* DIRECTIVE: Identify each line below that contains the word "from", and copy it out.

━━━ DATASET EXTRACT ━━━

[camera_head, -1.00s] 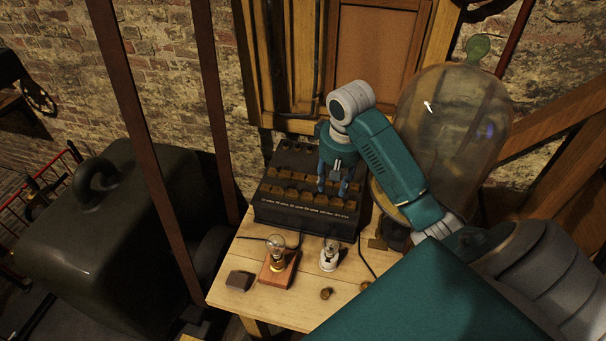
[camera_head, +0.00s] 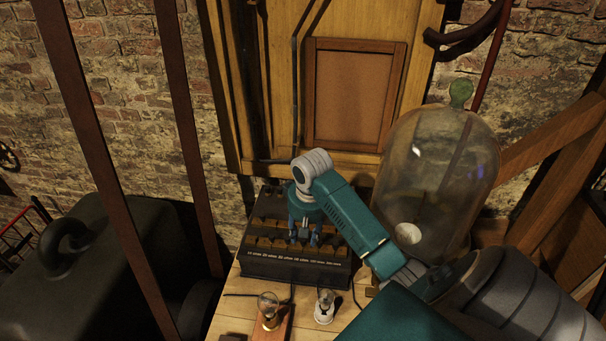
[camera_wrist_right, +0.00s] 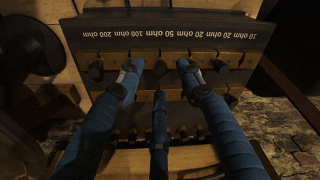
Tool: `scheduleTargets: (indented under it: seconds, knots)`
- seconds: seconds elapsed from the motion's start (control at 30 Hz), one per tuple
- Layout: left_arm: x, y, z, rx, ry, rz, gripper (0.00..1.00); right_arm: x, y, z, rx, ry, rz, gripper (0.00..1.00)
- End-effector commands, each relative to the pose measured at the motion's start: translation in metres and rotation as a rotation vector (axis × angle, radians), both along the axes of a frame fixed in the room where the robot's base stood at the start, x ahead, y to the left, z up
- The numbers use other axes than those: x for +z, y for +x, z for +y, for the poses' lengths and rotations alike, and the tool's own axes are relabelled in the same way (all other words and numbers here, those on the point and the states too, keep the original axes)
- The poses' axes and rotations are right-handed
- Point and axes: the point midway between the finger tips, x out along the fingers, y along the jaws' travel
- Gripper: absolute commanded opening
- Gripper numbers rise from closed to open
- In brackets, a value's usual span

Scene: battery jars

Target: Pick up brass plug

━━━

* RESULT:
- seconds: seconds elapsed from the motion's start (control at 30 Hz), one per tuple
- Gripper numbers rise from closed to open

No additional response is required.